Sans hâte, il sent qu'aucune urgence ne pèse dans l'instant présent, il rengaine la longue lame dans son fourreau et la dépose sur une sorte de socle prévu à cet effet. Il fouille ensuite brièvement une poche, en sort un étrange médaillon à trois branches entrelacées et le contemple, envahi par un flot de souvenirs. Souriant à nouveau, il le rempoche et s'approche de l'une des vastes ouvertures de la salle qui donne sur un jardin immense situé quelques étages en contrebas et pourvu d'une variété incroyable d'arbres, arbustes et massifs floraux, une profonde impression de paix se dégage de ce lieu. Il songe que cela n'a pas toujours été le cas, et est heureux que les temps aient changé. D'un bond souple il se juche sur le rebord, et saute. La métamorphose est si vive qu'elle échappe à l'oeil, déjà ses vastes ailes s'appuient sur les vents et le Dragon jaillit vers les cieux comme un météore, l'emportant vers le lieu caché qui recèle un passage vers Myrilla. Il reprend forme humanoïde pour le franchir, arrivant bientôt sur la terre des Primotaures, lieu d'origine de son épouse. Il s'imprègne durant un moment de l'esprit de ces lieux, puis reprend sa forme Dragonnique pour rejoindre en quelques coups d'ailes la frontière qui marque l'entrée du royaume d'Olwë, matérialisée par deux immenses statues qui paraissent garder les lieux. Prenant soin de ne pas franchir l'impalpable barrière, il se pose devant les géants de pierre, grimace intérieurement parce que la Quête de Num lui a laissé comme un arrière-goût désagréable à propos de statues, mais ce sentiment disparaît aussi vite qu'il est venu, les temps ont changé et la Pétrifiée n'est plus que poussière dans le Néant.

Instinct.

Celui, sauvage et volcanique, du Dragon, bien sûr. Mais aussi un autre, qu'il ne connaît pas vraiment. Quelque chose qu'il n'arrive pas à définir précisément, quelque chose de nouveau qui a germé en lui, les puissances seules savent pourquoi. Cet autre instinct est différent, plus doux d'une certaine manière, mais le Seigneur des Dragons Noirs sent qu'il pourrait devenir plus effroyablement ravageur que celui qui le guide habituellement si les circonstances l'y incitaient. Légèrement perplexe il observe les environs, repérant vite deux petites silhouettes qui courent non loin. Il retient son souffle, sentant son coeur battre avec une rare puissance au sein de son poitrail bardé d'écailles. Il réalise à cet instant combien le temps a filé alors qu'il errait, piégé dans des illusions qui contenaient des illusions qui contenaient des illus...vertige.

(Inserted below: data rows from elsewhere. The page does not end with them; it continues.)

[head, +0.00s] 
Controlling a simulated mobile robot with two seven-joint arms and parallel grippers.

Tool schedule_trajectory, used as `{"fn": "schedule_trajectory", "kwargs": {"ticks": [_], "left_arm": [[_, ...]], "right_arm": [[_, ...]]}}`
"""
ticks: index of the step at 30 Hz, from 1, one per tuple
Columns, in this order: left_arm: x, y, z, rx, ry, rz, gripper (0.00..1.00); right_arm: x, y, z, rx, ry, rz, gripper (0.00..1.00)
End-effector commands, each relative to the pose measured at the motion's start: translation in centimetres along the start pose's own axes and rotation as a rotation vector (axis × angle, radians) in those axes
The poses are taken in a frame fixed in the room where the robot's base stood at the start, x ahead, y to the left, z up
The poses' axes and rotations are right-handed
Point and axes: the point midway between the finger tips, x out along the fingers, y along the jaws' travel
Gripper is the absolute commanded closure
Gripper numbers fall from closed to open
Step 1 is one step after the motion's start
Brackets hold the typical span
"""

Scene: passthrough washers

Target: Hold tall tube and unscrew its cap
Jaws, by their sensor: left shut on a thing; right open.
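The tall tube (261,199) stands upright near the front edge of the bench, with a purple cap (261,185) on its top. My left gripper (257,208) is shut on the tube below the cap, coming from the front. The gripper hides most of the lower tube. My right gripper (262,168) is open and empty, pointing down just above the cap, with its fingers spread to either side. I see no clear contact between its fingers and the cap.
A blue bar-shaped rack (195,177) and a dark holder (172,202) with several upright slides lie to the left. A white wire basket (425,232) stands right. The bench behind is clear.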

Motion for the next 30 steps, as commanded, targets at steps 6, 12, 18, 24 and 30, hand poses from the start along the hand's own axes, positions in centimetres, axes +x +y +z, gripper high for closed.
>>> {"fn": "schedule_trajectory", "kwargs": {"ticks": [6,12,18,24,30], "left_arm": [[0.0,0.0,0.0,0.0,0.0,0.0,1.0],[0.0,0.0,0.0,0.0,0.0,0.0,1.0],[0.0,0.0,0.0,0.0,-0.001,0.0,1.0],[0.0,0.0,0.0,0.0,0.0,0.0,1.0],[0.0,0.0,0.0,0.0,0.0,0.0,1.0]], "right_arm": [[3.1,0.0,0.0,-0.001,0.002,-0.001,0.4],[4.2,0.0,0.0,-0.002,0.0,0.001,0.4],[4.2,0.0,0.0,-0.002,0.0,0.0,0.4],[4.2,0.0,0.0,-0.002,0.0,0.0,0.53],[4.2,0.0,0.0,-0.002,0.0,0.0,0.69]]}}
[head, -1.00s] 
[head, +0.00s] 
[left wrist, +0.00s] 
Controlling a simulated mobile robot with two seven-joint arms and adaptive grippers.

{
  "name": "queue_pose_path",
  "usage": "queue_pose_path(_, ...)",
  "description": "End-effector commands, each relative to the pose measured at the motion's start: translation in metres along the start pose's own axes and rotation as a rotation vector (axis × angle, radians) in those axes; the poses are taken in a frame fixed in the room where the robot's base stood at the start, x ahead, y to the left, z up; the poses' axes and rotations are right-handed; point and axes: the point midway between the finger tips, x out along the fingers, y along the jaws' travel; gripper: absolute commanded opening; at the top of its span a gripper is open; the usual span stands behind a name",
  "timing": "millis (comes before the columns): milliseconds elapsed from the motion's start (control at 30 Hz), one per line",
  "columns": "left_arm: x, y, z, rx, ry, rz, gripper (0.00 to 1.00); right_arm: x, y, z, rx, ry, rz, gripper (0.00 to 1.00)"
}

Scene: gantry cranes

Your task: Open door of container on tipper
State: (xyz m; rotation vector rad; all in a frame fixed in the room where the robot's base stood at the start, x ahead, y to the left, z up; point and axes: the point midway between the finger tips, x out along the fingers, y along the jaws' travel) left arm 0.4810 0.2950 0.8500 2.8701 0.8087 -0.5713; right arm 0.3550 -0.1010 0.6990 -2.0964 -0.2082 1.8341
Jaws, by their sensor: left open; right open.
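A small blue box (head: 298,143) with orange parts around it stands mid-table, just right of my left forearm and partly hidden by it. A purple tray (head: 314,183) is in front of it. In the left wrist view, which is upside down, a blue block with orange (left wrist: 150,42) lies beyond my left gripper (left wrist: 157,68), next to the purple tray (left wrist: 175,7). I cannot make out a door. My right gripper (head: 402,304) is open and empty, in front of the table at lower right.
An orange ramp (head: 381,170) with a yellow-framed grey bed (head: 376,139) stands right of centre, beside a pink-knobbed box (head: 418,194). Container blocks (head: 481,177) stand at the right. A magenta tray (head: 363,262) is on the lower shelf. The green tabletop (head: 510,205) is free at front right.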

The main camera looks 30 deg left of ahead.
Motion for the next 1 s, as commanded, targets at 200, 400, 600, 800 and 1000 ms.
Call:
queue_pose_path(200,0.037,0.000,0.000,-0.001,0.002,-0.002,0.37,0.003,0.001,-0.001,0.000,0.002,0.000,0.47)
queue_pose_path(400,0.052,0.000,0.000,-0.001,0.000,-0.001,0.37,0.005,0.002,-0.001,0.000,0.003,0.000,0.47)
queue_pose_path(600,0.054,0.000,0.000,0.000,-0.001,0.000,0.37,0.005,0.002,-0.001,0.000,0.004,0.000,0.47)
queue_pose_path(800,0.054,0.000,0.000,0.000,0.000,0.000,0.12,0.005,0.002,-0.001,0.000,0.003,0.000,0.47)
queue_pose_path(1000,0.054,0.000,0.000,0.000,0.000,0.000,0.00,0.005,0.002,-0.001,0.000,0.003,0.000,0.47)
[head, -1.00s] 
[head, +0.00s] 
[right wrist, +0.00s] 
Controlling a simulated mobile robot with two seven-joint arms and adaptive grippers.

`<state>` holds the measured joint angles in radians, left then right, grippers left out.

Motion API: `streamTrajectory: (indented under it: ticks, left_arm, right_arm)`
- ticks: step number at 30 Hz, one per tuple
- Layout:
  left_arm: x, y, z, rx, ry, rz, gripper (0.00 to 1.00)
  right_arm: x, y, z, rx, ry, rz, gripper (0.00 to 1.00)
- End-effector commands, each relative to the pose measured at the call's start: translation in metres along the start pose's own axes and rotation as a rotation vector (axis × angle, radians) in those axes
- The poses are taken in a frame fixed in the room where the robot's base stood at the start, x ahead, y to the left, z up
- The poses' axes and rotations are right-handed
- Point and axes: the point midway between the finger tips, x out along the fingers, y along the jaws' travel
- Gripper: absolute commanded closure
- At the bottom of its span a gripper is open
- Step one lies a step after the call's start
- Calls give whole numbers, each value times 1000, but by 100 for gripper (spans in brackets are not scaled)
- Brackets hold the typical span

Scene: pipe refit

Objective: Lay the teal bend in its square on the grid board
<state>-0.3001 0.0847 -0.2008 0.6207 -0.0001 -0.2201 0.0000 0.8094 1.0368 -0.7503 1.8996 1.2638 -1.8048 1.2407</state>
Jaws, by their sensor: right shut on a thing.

Il se ressaisit, laisse la joie qui irradie son âme s'exprimer sous la forme d'un formidable rugissement plus sonore que cent coups de tonnerre puis se métamorphose à nouveau, franchissant sans même y penser les deux gardiens de la Terre d'Olwë à la suite de ces deux petits êtres pressés qu'il vient d'apercevoir. Pas davantage il ne songe au fait qu'ils pourraient bien ne pas le reconnaître, l'ont-ils seulement connu un jour? Qu'importe, qu'importe le passé, ils sont là, ses enfants, leurs enfants. Soudain il ressent la présence de leur mère, de cette femme-déesse qui règne désormais sur ces lieux. Puis il la voit. Il s'immobilise, une infime sourire au coin des lèvres, tandis que son esprit survolté canalise tant bien que mal l'émotion profonde que fait naître en lui cette scène familiale si banale pour beaucoup, si rare pour lui.

Instinct.

Celui d'un père. Lentement, comme pour savourer de tout son être ces instants de pure magie et laisser à cette compréhension le temps de faire son chemin en son âme, il avance vers ces trois êtres qui représentent tout pour lui.